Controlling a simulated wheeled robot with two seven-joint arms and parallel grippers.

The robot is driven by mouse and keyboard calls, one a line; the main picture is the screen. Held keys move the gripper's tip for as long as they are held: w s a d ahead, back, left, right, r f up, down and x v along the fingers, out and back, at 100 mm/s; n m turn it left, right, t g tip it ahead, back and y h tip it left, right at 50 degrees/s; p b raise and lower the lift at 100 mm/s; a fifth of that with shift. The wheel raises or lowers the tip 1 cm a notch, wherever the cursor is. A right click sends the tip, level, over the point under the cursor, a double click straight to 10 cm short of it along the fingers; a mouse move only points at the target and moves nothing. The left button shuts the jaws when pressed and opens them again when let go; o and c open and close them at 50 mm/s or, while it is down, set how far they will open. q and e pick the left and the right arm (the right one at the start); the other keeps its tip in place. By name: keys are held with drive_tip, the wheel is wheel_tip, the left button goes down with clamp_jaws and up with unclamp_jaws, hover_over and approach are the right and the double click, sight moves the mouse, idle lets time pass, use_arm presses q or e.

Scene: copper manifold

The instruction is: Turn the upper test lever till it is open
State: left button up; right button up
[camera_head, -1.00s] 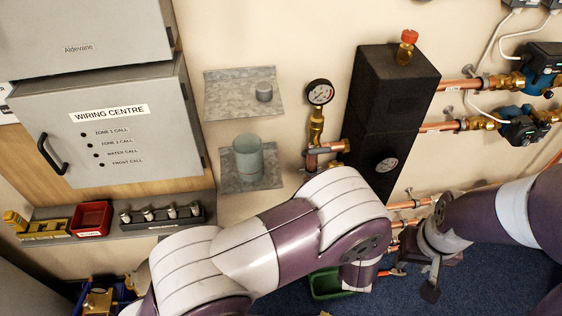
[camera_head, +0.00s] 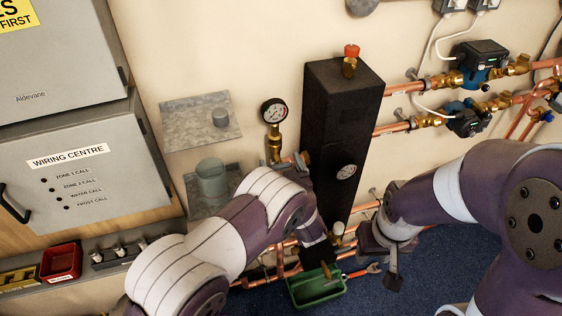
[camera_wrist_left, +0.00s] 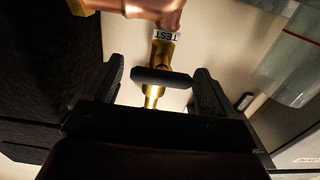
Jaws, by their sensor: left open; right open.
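In the left wrist view a brass test valve (camera_wrist_left: 153,95) carries a white TEST tag (camera_wrist_left: 166,36) and a dark lever (camera_wrist_left: 160,78) lying crosswise to its body. My left gripper (camera_wrist_left: 158,84) is open, with one finger on each side of the lever. A small gap shows at the right finger; contact at the left is hard to tell. My right gripper (camera_head: 393,278) is open and empty to the right, over the blue floor.
The black insulated body (camera_head: 340,110) bears a gauge and copper pipes (camera_head: 395,127). A pressure gauge (camera_head: 273,112) stands left of it. A green bin (camera_head: 314,290) is under my left gripper. A glass jar (camera_head: 211,180) sits on a wall shelf, near the left arm.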

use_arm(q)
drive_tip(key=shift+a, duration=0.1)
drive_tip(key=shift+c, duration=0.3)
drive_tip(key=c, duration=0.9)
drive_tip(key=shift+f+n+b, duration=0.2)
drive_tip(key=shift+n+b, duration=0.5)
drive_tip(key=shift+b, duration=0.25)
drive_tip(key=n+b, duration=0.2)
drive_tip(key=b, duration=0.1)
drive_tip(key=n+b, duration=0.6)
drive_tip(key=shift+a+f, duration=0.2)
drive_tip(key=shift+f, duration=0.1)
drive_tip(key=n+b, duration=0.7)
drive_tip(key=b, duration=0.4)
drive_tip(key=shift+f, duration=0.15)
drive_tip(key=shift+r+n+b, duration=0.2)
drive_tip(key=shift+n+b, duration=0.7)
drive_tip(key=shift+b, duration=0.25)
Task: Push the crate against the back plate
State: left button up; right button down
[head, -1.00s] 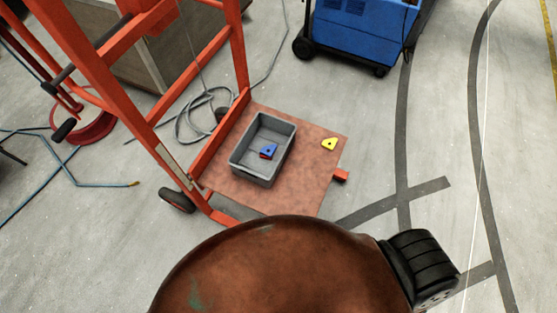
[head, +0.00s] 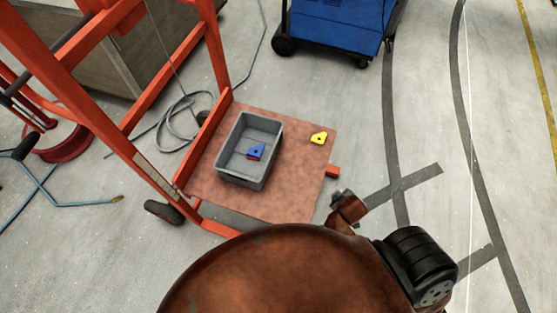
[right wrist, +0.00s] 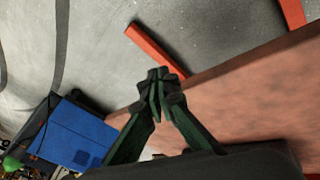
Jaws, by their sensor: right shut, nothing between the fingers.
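The grey crate (head: 230,182) stands on the reddish platform (head: 295,190) of an orange hand truck in the head view. A blue piece with a hole (head: 256,151) lies in it. The upright orange back plate (head: 208,135) runs along the platform's left edge, with a narrow strip of bare platform between it and the crate. My right gripper (right wrist: 160,82) is shut and empty in the right wrist view, beside the platform (right wrist: 265,90) and near an orange stub (right wrist: 154,48). The crate is not visible there. My left gripper is out of view.
A yellow piece (head: 319,138) lies on the platform right of the crate. A blue machine on wheels (head: 335,28) stands behind. Cables (head: 180,125) lie on the floor behind the frame. Floor right of the platform is open.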

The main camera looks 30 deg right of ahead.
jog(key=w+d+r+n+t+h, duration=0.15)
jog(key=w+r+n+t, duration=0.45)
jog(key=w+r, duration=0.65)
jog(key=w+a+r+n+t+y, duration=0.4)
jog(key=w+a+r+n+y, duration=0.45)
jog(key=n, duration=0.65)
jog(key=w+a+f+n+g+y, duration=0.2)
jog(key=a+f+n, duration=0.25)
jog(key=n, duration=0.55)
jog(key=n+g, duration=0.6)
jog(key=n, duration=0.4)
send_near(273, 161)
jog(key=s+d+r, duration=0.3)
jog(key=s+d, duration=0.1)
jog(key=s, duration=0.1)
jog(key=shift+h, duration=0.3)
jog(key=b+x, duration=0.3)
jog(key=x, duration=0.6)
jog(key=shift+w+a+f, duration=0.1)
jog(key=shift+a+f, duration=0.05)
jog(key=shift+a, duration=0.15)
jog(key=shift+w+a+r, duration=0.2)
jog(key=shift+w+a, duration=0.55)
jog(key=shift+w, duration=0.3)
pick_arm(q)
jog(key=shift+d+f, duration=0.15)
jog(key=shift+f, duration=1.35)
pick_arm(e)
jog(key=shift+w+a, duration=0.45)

######

Given exercise: Look over the listing. Pull out every line with the string "State" in it.

Reply to the task:
State: left button up; right button up
State: left button up; right button down

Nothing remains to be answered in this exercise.